Jedes Jahr am 15. Juli findet in Polen zwischen den kleinen Orten Grunwald und Stębark (dt. Tannenberg; lit. Žalgiris) ein Staatsakt statt. Die Festlichkeiten werden in Erinnerung an jene Schlacht im Jahre 1410 zelebriert, in der Truppen der polnisch-litauischen Union das Heer des Deutschen Ordens besiegt haben. Über die Jahrzehnte haben der Ort und die Feierlichkeiten an Bedeutung gewonnen, seit einigen Jahren enden sie mit einem großen Reenactment, einer Show, in der die Schlacht „nachgespielt“ wird. Gefeiert wird der Sieg am historischen Ort, der anlässlich des 550. Jubiläums im Jahre 1960 für diesen Zweck umfassend aus- und umgebaut wurde. Auf der entsprechenden Gedenkstättenanlage mit Museum finden sich auch zahlreiche, zu unterschiedlichen Zeiten (wieder-)errichtete Denkmäler.

 

Hintergrund des Dossiers

Zum Anlass des Jubiläums reiste eine Gruppe von Studierenden und Wissenschaftler*innen des „Teaching Staff Resource Center“ der Universität Hamburg im Juli 2017 nach Grunwald. Eine weitere Gruppe machte sich etwas früher auf den Weg nach Gettysburg in den USA, einem zentralen Kriegsschauplatz des US-Amerikanischen Bürgerkrieges, um dort eine ähnlich groß angelegte Erinnerungsstätte zu besuchen und erkunden. Ergebnis dieser Analysen ist unter anderem eine Handreichung zur Erschließung von Denkmälern, die in Zusammenarbeit von vier Mitgliedern beider Teilgruppen verfasst wurde: Marlon Bäumer, Hannah Rentschler, Benjamin Roers und Mara Weise. Im Anschluss an die Fertigstellung der Handreichung entstand zudem die Idee für dieses Dossier, dass sich theoretisch und sehr konkret mit Denkmälern an Erinnerungsorten befasst – so etwa mit Grunwald.  

 

Beispiel: Das zentrale Denkmal in Grunwald

Marlon Bäumer, Denkmal-Arrangement in Grunwald, 14.07.2017, CC BY-SA 4.0

Das zentrale Denkmal in Grunwald ist eine, im Jahr 1960 eingeweihte, etwa zehn Meter hohe Granitsäule. Auf einer Anhebung mit Treppen ruhen acht aufeinander gestapelte Quader, die als zwei leicht verschobene Blöcke angeordnet sind. Dadurch blicken die in den Stein gearbeiteten Gesichter zweier Männer, die meist als Ritter gedeutet werden, in Richtung Nord- und Südwesten. An den Seiten der Blöcke ranken florale Muster mit Inschriften empor. Am unteren Stein ist ein Kreuz aus zwei Schwertern mit der Inschrift des Datums „15. VII. 1960“ zu sehen, auf dem oberen Stein zwei Schwerter nebeneinander vor einem Schild, eines der Schwerter trägt die Datumsinschrift „15.VII. 1410“. Letzteres verweist auf das historische Datum des Sieges in der Schlacht, das zweite Datum auf das 550-jährige Jubiläum.

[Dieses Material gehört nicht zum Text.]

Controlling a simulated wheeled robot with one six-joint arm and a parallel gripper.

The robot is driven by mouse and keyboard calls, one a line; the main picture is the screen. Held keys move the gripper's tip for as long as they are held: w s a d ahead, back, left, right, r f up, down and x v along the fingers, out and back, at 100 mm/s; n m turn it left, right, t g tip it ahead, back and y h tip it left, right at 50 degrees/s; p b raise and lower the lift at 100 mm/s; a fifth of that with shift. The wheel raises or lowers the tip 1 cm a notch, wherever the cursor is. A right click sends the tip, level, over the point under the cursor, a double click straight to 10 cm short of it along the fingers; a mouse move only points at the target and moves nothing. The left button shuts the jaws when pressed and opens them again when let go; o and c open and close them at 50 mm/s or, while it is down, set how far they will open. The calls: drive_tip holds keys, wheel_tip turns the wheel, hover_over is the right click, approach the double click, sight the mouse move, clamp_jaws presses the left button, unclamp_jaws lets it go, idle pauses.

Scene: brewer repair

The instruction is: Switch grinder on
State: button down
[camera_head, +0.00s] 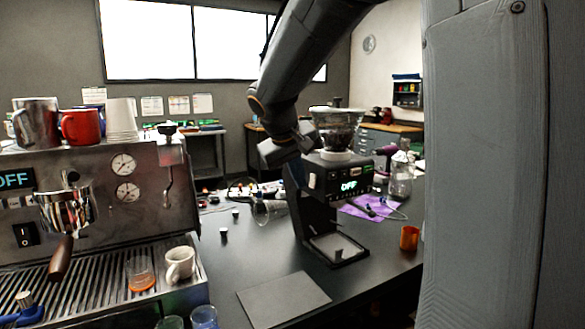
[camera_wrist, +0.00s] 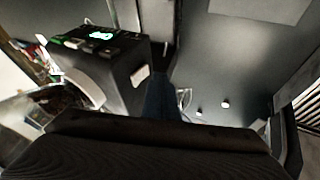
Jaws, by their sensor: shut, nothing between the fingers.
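The grinder (camera_head: 345,186) stands on the dark table with a clear bean hopper (camera_head: 336,130) on top. Its front display glows green and reads OFF. The display and nearby buttons also show on the grinder in the wrist view (camera_wrist: 125,72). My gripper (camera_head: 294,178) is beside the left side of the grinder's head, pointing down. In the wrist view my gripper (camera_wrist: 160,98) appears as a dark narrow shape close to the grinder body. It is shut and empty. I cannot tell whether it touches the grinder.
An espresso machine (camera_head: 90,215) with cups on top stands at the left, its display reading OFF. A dark mat (camera_head: 284,300) lies in front. An orange cup (camera_head: 409,238) is to the right.

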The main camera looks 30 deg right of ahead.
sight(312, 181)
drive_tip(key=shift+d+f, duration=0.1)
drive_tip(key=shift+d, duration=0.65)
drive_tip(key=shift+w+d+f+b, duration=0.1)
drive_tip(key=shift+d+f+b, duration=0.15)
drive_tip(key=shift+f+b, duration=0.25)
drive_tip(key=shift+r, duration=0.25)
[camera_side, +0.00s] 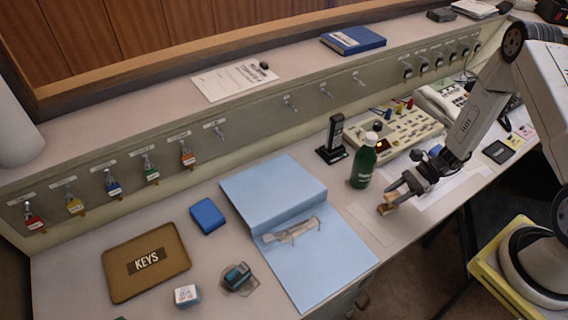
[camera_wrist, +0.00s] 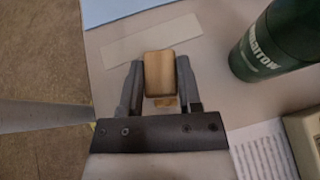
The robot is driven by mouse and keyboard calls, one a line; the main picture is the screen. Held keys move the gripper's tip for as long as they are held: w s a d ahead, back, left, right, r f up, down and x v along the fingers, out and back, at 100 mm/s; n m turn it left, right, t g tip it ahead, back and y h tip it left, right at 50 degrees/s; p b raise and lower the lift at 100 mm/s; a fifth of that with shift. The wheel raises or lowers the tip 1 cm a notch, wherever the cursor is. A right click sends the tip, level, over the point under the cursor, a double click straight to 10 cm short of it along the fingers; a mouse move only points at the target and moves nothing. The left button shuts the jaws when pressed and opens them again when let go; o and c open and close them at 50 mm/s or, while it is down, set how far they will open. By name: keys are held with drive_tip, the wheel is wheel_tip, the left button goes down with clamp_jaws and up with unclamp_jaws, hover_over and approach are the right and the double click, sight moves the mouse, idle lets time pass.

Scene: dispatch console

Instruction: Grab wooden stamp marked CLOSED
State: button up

Die Gestaltung des Denkmals und der Ausbau des Ortes nach dem Zweiten Weltkrieg im Jahr 1960 lassen eine Lesung als „Warnmal“ mit anti-deutscher und auch anti-westlicher Ausprägung zu, schließt man den historischen Kontext des Kalten Krieges in die Deutung mit ein.

 

Inszenierung des Grunwald-Denkmals

Marlon Bäumer, Staatsakt am Denkmal in Grunwald, 15.07.2017, CC BY-SA 4.0

Im Rahmen der oben erwähnten Exkursion, organisiert von der Universität Hamburg konnten die Feierlichkeiten am Denkmal von einer Forschungsgruppe live erlebt werden. Besonders auffällig waren dabei am 14. Juli eine Tanzaktion von Pfadfindergruppen um das Denkmal herum und am 15. Juli der Staatsakt selbst, bei dem am Denkmal von Politiker*innen, Militärs, Diplomat*innen und Ehrengäst*innen Kränze niedergelegt wurden. In beiden Fällen stand das Denkmal im Mittelpunkt des Rituals und wurde in den jeweiligen Inszenierungen aktiv „bespielt“.

Zeitweilig fanden sich direkt neben der Säule eine beinahe gleichgroße, aufblasbare Werbe-Bierdose einer polnischen Brauerei und ein Verkaufsstand für Miniatur-Gedenksteine. Das Denkmal wird gegenwärtig (auch) für touristische und damit ökonomische Zwecke in Szene gesetzt. Abgesehen von Gedenken und Einbindung in Feierlichkeiten werden Denkmäler wie dieses im Alltag aber auch anderweitig genutzt: etwa als Sitzgelegenheit, Spielplatz oder Hintergrundmotiv für Erinnerungsfotos.

 

Das Dossier im Überblick

Geschichte begegnet uns in bestimmten Medien, wie zum Beispiel Sprache, Texte, Bilder, Videospiele – oder auch: Denkmäler. Diese Medialität von Geschichte versuchen wir mit dem Begriff „Geschichts-Sorte“ zu fassen. Als Geschichts-Sorte sind Denkmäler stets in verschiedene Deutungskontexte eingebunden, wie in diesem Dossier theoretisch und mit Verweis auf verschiedene Beispiele aufgezeigt wird. Einige Beiträge nehmen Denkmäler definitorisch in den Blick, andere fokussieren die Prozesse von Produktion und Rezeption, die für die Geschichts-Sorte Denkmal zentral sind, wie am Beispiel des Grunwald-Denkmals und dessen Inszenierung oben gezeigt werden konnte. Aspekte wie die Produktion und Rezeption werden dabei analytisch voneinander getrennt, um sie präziser erklären zu können. Bei der Begegnung und Auseinandersetzung mit konkreten Denkmälern wirken diese Aspekte jedoch vielfach ineinander. Daher finden sich in den Texten oft Querverweise zu anderen Beiträgen.